Tracy: Yes, we go over just about everything together before any big moves are made... and we absolutely must agree on A&R and design-related decisions. Ezra is more comfortable with direct communication in general, and I prefer more privacy, so the overall division of labour works well for us.
Any role models, inspirations, or benchmarks for ZamZam Sounds when it was launched in 2012?
Tracy: Dischord Records has always been an inspiration to me. It seems cliché to say, but coming from a punk background, Dischord introduced me to DIY. Punk labels at that time also really followed their own aesthetic rather than market trends, and that kind of uncompromising attitude influenced me deeply.
Ezra: Adrian Sherwood’s On-U Sound really set the bar for me in terms of DIY/punk spirit in the service of incredibly adventurous dubwise music with really no boundaries. It’s still never really been matched in my opinion.
How important is the traditional Muslim story of the Arabian ZamZam wellspring, which saved the lives of Abraham's Lady Hagar and son Ishmael for the label? Why did you choose it as a name?
Ezra: We wanted a name that has gravitas and links to ancient spiritual history - this is part of the history of dub - dub arguably comes from Reggae, and Reggae is steeped in biblical theology and eschatology… I am Muslim and we both love the worlds of Islamic art, music and science, so we chose something from our end of the spectrum.
If you have to describe the sound of ZamZam to somebody who never heard of it, what would you say?
Ezra: All facets of DUB - past, present, and future. Because of the limitation of 7” vinyl, part of our sound is also tunes that are 4.5 minutes or less!

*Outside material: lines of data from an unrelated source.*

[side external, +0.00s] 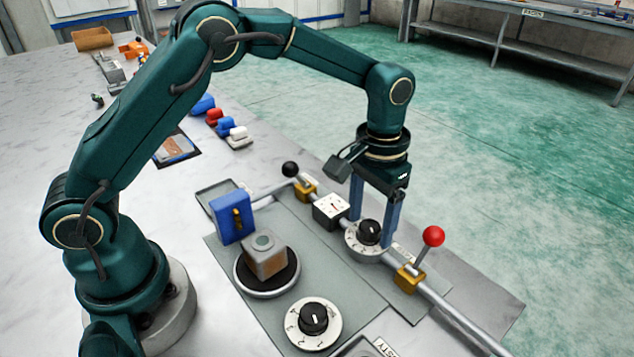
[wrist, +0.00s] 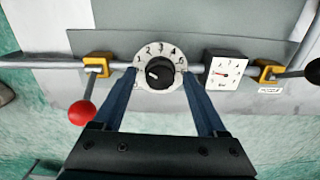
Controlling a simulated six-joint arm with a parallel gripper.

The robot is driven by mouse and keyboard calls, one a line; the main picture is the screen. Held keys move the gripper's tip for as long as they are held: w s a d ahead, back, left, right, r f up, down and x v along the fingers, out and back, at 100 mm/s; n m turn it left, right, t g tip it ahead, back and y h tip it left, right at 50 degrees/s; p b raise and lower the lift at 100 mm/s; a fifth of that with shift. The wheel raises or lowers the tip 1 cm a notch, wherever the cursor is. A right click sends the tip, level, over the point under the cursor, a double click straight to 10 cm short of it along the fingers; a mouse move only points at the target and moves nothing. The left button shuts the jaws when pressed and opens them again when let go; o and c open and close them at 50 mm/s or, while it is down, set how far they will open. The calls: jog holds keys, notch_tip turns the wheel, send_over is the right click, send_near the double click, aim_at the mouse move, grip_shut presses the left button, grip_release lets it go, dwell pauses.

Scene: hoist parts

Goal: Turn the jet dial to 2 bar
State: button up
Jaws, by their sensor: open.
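A round white dial (side external: 368,240) with a black knob sits on the grey pipe, with numbers around its rim. In the wrist view this dial (wrist: 159,70) is between my fingertips, and the white mark on its knob lies toward the left; the exact number it points to is hard to tell. My gripper (side external: 371,232) is open, pointing down, with one finger on each side of the knob. Contact with the knob cannot be told. A square white gauge (wrist: 228,69) stands beside the dial on the pipe; it also shows in the side view (side external: 330,209).
A red-knobbed lever (side external: 433,237) and a black-knobbed lever (side external: 290,169) flank the dial on the pipe. A second black-knobbed dial (side external: 313,318), a brown-grey block (side external: 265,257) on a round plate and a blue block (side external: 231,217) stand nearer my base.

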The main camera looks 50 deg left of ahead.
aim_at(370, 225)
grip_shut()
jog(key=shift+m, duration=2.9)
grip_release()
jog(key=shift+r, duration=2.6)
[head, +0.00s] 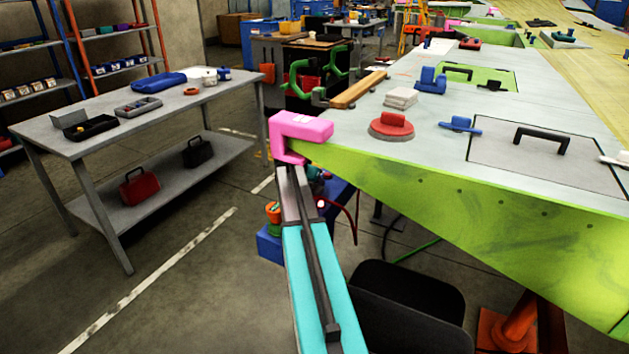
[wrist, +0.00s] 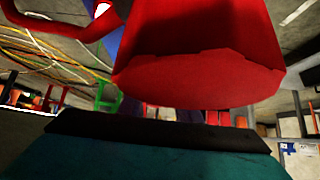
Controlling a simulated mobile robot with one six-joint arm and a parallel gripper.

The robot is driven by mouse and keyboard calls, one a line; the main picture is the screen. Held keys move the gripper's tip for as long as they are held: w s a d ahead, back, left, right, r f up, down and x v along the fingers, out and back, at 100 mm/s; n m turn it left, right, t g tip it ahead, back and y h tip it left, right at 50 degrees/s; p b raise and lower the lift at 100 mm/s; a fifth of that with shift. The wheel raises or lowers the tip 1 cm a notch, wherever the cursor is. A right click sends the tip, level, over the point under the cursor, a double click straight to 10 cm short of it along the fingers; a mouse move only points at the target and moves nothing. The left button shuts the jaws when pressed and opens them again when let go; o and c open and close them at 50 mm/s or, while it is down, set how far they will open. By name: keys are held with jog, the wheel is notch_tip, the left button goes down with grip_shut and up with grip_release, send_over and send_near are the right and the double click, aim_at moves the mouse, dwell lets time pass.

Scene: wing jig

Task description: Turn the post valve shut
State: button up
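A large red part (wrist: 200,60) fills the upper middle of the wrist view, very close. It has a flat, rough-edged lower face and may belong to the post valve, but I cannot tell. A curved red bar (wrist: 70,28) shows at the upper left. My teal and black hand part (wrist: 160,150) lies below the red part; I cannot tell whether they touch. In the head view my turquoise arm reaches up to the wing's near corner, below a pink clamp (head: 303,128). My fingertips are not clearly visible there. No valve can be made out surely in the head view.
The grey-topped, green-sided wing panel (head: 480,215) spans the right, with a red disc (head: 392,127) and several tools on top. A grey workbench (head: 60,135) stands left. A blue box (head: 270,245) and cables sit under the wing corner. The floor between bench and arm is clear.

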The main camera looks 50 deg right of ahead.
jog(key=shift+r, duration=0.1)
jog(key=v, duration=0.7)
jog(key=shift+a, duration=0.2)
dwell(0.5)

Tracy: If people have never heard of dub (yes there are a few out there) then it's somewhat difficult to clue them in to our sound!! Dub is the foundation of this project.
Before ZamZam Sounds you were involved in BSI records (Bucolic Sound Investigations) [and its sublabel One Drop Recordings] that was active from 1999 to 2003. Were those your first steps in releasing music? How do BSI and ZamZam Sounds differ and what do they have in common? And after your hiatus in label terms is the vision more clearer/focused now?
Ezra: Yes, those were our first steps. BSI was named for Bucolic, a very experimental, improvisational electronics crew in San Francisco that was basically me and a few of my childhood friends. It was all analogue, no midi, just turn on all the machines and go off. So very punk rock in spirit, but sounded maybe like early Cabaret Voltaire in the echo chamber. So BSI started with that - a DIY Bucolic LP and VHS tape… then my dub band Systemwide started working with Alter Echo (called Sound Secretion back then) and Muslimgauze… and suddenly we realized we were about to have a lot of killer material on our hands - enough to turn this semi-fictional Bucolic-centric label into something bigger.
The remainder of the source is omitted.